La conseguenza ultima della Brexit è che il Regno Unito resterebbe privo dei suoi accordi di libertà commerciale stretti con i paesi terzi in base ai molti accordi commerciali che l’Ue ha firmato dal 2000 in poi. Sostituire tali trattati con accordi bilaterali richiederebbe tempo. E nulla garantisce che l’Ue sarebbe d’accordo a prolungare a interim la libertà di commercio, mentre sembra certo che le esportazioni del Regno Unito dovrebbero far fronte a tariffe daziare più alte rispetto a quelle dei suoi ex partner dell’Ue in quei paesi terzi.

 

Sufficientemente chiaro? La storia insegna che le unioni tra stati per creare vero giovamento ai popoli devono continuare nei loro processi federativi fino alla piena e compiuta democrazia rappresentativa dell’Unione stessa. Pensate alla straordinaria vicenda del Presidente Lincoln: davanti alla secessione degli Stati del Sud che non potevano accettare l’eliminazione della schiavitù non è arretrato di un millimetro, ha combattuto scongiurando l’implosione della confederazione degli Stati americani ed è riuscito ad approvare lo storico emendamento che bandiva definitivamente la schiavitù in America.

 

Oggi in Europa abbiamo un disperato bisogno di Lincoln, non di premier come Cameron che invocano il referendum per il Brexit per raccattare consensi antieuropeisti in campagna elettorale e poi, quando il paese cola a picco, abbandona la nave fregandosene completamente del destino di un popolo.

 

Ora l’Unione Europea deve prima di tutto riaffermare il primato della politica sull’economia.
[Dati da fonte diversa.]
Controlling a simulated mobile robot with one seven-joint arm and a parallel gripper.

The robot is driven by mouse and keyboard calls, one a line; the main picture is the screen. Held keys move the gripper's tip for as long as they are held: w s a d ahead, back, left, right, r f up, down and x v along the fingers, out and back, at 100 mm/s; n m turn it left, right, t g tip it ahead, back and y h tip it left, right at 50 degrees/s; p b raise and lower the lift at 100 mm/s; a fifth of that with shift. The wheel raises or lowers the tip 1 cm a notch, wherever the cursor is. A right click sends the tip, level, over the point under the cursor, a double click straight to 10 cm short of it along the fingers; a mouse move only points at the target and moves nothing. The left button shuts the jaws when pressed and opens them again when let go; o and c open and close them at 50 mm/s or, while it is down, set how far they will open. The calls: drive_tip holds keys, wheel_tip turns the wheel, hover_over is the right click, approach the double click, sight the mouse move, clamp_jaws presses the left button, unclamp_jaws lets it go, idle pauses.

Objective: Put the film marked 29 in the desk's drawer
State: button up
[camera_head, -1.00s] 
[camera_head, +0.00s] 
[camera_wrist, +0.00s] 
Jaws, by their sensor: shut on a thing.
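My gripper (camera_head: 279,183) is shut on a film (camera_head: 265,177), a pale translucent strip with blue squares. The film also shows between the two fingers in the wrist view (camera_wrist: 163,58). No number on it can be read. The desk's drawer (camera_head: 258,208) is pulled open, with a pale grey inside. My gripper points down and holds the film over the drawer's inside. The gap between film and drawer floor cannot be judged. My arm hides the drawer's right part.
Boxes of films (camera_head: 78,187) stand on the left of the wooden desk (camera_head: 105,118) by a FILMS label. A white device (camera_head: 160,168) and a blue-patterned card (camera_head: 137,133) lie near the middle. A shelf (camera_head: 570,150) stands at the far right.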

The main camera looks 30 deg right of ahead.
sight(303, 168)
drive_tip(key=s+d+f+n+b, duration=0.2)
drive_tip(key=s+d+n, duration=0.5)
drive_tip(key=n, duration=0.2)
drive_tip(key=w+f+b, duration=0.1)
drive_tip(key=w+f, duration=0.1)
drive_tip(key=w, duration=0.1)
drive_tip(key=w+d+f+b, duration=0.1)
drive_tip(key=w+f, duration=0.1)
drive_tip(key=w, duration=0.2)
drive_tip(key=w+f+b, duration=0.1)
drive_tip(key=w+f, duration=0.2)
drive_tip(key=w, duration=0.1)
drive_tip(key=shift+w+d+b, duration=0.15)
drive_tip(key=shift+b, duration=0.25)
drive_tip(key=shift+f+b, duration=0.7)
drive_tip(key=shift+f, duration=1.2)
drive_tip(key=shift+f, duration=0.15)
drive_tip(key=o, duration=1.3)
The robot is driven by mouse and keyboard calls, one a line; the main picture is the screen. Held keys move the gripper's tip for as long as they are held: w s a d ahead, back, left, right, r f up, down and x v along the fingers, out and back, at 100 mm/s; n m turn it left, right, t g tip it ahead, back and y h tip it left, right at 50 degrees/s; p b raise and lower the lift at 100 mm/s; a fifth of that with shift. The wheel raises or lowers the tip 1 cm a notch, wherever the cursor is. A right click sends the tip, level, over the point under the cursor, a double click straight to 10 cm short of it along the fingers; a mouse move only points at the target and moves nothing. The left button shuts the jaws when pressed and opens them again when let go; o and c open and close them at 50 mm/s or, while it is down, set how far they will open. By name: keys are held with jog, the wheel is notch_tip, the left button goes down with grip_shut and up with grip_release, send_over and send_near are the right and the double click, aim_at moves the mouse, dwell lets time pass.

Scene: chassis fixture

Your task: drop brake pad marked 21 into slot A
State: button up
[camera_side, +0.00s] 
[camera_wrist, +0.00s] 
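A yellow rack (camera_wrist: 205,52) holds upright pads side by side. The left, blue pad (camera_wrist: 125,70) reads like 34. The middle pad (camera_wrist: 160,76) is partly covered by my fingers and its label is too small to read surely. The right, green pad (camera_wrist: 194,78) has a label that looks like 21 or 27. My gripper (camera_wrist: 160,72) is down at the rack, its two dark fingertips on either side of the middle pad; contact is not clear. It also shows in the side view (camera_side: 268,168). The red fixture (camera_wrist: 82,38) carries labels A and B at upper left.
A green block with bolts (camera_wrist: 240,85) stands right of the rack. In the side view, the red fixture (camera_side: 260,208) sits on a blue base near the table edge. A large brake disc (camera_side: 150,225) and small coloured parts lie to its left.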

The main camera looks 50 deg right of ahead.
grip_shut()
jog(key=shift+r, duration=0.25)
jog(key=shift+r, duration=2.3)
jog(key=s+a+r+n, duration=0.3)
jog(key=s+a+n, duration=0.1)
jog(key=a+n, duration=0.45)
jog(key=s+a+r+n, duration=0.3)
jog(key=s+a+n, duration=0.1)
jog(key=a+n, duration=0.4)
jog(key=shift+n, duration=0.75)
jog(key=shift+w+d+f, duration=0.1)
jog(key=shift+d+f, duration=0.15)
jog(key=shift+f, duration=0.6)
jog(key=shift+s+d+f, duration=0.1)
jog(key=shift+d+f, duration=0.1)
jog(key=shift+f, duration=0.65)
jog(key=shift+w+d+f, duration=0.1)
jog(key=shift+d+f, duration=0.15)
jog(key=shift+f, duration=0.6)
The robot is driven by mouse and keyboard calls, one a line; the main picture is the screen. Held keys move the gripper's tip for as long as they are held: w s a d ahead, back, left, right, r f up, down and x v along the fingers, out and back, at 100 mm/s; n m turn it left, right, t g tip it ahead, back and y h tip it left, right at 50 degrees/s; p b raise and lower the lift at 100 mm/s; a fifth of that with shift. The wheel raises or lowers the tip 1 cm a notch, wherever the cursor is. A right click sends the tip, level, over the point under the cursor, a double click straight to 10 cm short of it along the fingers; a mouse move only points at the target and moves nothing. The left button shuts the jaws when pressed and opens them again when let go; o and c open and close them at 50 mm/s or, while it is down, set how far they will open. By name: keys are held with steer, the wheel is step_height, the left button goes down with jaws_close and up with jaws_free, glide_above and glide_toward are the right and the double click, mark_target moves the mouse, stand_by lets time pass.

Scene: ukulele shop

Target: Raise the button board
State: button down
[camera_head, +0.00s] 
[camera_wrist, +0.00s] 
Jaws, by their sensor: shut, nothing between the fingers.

Con 3 semplici mosse:

 

– Riapertura dei tavoli inerenti la Costituzione Europea (con il coraggio di mettere al centro del dibattito le radici greco-giudaico-cristiane)

 

– politica estera (in particolare sul tema dell’immigrazione) comune dove si preveda una vera corresponsabilità europea

 

– eurobond per dimostrare che l’Unione Europa poggia tutta la sua forza sulla solidarietà tra Stati non sull’egoismo di alcuni che porta alla morte altri.

 

Tutto questo non può pero prescindere da organi decisionali democraticamente eletti: basta commissioni europee di nominati, ridimensionato del ruolo del Consigli d’Europa con gli Stati membri…

 

Occorre affermare la centralità del parlamento europeo come organo veramente decisionale, con una commissione europea veramente rappresentativa delle maggioranze parlamentari e scelta tra le fila degli eletti parlamentari. Ci vuole cambiamento, ci vuole coraggio. Non riforme fine a se stesse ma leggi capaci di interpretare il senso di malessere e disperazione di un popolo.

 

Ripartiamo dai giovani britannici che hanno votato contro il Brexit. Ripartiamo dalla loro speranza per costruire l’Europa per cui hanno dato la vita i nostri padri e non l’Unione Europea per cui non vogliono più lottare i nostri figli.